With new materials, cast grades often lag in development, and forged valves provide more direct use of advanced materials. Designers are forced to specify a lower strength material, and transitions are required for differences in strengths in addition to dissimilar metal welding.
This has caused a delay in use of P92 and P36 materials in the U.S. market.
In the U.S., supercritical requirements are likely to remain the same, but new materials are continually developed. There are new ferritic steels and meta-stable austenitics coming into the market.
One is called SAVE12D (grade 93), a normalized and tempered steel that is 30% stronger in creep than P92 at 1200°F (649°C). This material has improved creep rupture ductility and is type IV-free for less-degradation welds. SAVE12D was approved in October of 2015 by ASME Section I Code Case 2839 and is a proposed designation of P93 for pipe, T93 for tube and F93 for forgings in American Society for Testing and Materials and ASME.
Another material on the horizon is HR6W (UNS N06674), which is a solution-annealed nickel alloy. This has stability of long-term creep rupture strength, superior creep rupture ductility and much better corrosion resistance than 18Cr-8Ni austenitic stainless steels. Also, it has microstructural phase stability at elevated temperatures, which contributes to superior stress relaxation and fatigue properties. Tests have shown better formability, wider available size range and better weldability than other nickel-based alloys.
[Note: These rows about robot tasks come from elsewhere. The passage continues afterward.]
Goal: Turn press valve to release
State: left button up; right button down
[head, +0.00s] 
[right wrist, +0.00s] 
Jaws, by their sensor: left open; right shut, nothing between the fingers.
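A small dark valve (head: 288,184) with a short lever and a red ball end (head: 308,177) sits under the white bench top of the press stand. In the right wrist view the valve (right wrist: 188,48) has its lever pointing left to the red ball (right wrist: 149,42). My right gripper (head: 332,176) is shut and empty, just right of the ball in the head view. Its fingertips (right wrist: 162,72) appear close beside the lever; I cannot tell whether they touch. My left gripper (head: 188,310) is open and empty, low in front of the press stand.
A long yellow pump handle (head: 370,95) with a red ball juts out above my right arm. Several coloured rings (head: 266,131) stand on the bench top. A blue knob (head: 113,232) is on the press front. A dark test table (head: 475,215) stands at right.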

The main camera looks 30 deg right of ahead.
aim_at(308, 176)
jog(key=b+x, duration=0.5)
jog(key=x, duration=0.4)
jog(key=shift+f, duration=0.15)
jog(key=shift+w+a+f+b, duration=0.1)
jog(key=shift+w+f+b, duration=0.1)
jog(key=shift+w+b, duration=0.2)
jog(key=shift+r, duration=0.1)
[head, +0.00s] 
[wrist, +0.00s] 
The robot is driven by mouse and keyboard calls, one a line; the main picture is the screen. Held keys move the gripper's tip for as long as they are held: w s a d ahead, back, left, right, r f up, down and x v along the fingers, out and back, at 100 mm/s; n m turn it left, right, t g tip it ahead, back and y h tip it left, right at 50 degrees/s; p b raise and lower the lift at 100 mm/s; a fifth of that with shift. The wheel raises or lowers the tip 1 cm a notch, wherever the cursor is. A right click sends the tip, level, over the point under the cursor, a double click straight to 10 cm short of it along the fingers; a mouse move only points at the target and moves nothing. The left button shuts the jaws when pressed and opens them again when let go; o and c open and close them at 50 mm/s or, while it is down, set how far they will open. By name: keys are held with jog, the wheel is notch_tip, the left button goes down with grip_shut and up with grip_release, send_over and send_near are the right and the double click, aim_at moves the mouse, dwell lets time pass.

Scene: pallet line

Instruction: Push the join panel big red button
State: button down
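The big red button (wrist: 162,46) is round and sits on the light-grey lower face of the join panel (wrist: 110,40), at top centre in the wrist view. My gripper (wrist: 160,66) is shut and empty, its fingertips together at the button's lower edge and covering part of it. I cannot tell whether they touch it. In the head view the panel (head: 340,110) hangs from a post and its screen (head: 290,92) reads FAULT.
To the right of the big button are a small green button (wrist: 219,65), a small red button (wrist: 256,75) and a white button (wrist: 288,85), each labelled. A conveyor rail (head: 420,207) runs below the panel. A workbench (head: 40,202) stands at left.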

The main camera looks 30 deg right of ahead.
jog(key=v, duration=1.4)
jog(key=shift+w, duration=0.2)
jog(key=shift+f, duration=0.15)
What this means for the valve industry is that traditional mid- to high-alloy steels will be used for supercritical units operating below 1200°F (649°C). Higher fatigue cycle resistance will be required for fast-responding assets as renewables come to market, and nickel-based materials will be used for supercritical applications greater than 1200°F (649°C). This will most likely be limited in markets outside the U.S. and Europe.
Going forward, the valve industry’s great challenge when it comes to all this will be to make valves that are compatible with the new materials.